§ **INSTRUCTIONS FOR THE TASK**:
Find each line with the string "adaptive" and report it.

§ **DATA LINES**:
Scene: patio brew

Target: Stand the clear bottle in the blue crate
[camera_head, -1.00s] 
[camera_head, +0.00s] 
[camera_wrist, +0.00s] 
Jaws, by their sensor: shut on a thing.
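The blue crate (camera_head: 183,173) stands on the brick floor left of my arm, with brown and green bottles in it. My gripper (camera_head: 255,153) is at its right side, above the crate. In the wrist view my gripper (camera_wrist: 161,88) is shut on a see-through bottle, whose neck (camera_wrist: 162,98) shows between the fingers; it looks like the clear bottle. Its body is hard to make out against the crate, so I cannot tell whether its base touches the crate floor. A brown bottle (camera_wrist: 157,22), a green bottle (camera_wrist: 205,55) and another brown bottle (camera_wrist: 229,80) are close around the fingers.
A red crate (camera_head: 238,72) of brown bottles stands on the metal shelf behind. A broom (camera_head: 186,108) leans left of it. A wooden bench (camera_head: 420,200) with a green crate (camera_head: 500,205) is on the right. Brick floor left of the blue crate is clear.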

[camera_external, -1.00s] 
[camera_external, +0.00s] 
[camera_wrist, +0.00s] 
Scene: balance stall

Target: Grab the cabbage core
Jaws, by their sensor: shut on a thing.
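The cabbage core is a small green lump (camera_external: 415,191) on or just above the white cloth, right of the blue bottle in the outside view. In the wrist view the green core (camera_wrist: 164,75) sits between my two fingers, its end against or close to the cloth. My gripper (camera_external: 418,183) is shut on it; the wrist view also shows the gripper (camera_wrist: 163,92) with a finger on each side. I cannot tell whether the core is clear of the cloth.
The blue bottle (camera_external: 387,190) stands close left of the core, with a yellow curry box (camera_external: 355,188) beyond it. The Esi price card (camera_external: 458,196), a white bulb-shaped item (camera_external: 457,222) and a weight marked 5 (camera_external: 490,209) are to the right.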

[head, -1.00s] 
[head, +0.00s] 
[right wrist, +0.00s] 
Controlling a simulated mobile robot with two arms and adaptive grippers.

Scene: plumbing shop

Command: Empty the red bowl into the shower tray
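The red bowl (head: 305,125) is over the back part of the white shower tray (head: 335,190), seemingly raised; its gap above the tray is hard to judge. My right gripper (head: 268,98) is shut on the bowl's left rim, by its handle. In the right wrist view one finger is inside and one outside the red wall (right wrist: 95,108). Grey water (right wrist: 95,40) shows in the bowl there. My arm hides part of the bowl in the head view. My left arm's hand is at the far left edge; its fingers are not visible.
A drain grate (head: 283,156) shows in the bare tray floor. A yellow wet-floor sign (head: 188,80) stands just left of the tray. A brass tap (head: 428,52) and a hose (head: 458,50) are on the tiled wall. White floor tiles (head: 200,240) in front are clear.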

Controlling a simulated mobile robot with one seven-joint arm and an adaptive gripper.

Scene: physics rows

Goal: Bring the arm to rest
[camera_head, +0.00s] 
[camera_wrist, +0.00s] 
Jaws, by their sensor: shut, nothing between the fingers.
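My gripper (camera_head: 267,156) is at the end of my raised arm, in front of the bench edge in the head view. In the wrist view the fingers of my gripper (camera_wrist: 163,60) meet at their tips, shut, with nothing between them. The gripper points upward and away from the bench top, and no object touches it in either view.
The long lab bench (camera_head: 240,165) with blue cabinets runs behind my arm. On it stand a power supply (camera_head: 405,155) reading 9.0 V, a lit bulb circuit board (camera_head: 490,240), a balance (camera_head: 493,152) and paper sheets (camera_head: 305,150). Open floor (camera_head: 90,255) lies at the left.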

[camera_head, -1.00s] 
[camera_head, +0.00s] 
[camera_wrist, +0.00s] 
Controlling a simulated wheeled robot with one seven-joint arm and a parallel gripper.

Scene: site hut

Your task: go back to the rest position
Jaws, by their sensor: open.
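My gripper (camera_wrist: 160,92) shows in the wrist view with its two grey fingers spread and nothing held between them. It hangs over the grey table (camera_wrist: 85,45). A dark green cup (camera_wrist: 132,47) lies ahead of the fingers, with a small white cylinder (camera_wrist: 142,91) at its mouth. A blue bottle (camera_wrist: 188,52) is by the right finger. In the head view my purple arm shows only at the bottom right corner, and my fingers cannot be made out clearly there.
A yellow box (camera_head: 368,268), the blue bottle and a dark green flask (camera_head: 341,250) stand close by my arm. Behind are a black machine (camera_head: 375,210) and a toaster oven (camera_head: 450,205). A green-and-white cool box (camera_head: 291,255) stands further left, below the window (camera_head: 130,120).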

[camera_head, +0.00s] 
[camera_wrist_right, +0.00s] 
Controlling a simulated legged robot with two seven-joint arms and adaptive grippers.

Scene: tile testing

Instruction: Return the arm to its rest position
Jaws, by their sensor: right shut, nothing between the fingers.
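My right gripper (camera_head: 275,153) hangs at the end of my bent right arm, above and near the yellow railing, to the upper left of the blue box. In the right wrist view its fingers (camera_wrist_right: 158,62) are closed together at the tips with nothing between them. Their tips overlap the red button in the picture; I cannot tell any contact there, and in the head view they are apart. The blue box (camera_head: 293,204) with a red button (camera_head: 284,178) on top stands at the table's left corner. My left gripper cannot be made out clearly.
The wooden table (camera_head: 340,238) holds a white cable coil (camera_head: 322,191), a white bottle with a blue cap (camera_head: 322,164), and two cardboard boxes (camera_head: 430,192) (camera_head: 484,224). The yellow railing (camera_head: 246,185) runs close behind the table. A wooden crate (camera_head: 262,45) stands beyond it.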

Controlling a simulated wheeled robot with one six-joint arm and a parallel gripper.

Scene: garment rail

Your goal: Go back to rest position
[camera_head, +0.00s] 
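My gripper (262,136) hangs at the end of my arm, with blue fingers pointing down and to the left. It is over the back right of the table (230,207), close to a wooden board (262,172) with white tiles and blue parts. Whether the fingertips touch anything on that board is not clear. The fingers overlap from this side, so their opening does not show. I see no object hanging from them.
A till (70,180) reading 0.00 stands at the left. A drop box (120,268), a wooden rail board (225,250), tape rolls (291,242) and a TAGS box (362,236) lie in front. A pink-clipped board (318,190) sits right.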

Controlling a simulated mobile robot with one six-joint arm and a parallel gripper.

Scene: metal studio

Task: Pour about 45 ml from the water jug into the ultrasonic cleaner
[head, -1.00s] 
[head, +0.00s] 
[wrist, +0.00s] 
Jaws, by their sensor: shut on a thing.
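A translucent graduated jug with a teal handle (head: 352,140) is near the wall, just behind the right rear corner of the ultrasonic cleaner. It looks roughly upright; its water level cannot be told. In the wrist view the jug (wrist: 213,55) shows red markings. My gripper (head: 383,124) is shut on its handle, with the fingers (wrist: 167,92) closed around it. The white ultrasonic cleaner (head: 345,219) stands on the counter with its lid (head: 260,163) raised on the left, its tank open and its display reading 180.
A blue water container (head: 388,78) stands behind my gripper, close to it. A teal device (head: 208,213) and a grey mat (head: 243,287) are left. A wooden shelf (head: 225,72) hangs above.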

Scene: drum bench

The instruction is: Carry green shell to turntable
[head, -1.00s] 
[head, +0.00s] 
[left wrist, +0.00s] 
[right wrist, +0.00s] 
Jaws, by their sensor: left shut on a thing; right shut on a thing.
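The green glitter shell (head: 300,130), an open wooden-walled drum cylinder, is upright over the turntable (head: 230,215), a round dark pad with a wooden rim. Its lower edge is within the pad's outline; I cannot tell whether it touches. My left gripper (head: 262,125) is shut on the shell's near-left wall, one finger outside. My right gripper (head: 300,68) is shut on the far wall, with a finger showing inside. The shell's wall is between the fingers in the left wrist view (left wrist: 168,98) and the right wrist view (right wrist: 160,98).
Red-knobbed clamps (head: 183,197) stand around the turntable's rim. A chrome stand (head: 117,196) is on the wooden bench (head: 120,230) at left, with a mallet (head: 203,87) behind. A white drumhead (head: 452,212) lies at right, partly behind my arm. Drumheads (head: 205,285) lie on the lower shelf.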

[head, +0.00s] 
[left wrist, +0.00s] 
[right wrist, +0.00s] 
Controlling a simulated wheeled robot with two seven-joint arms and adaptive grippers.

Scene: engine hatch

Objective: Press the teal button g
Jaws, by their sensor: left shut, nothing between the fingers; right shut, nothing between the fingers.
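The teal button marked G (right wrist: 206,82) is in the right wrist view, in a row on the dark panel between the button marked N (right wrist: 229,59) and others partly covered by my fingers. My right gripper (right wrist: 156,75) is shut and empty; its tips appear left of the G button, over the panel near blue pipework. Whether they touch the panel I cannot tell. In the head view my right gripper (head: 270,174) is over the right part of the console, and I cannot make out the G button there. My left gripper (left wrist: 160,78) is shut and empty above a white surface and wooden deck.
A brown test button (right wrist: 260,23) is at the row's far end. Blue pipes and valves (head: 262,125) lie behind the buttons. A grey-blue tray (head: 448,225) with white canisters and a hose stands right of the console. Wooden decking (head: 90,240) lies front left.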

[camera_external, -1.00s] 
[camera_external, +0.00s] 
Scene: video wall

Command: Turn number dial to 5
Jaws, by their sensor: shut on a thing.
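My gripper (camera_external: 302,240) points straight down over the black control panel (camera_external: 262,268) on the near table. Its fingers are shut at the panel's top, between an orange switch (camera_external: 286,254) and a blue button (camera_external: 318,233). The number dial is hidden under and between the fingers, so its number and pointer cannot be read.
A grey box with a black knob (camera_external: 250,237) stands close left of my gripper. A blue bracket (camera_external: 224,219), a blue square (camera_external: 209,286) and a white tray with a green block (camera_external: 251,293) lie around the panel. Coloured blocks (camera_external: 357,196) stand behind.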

§ **RESULT OF THIS EXERCISE**:
Controlling a simulated mobile robot with two arms and adaptive grippers.
Controlling a simulated mobile robot with one seven-joint arm and an adaptive gripper.
Controlling a simulated legged robot with two seven-joint arms and adaptive grippers.
Controlling a simulated wheeled robot with two seven-joint arms and adaptive grippers.

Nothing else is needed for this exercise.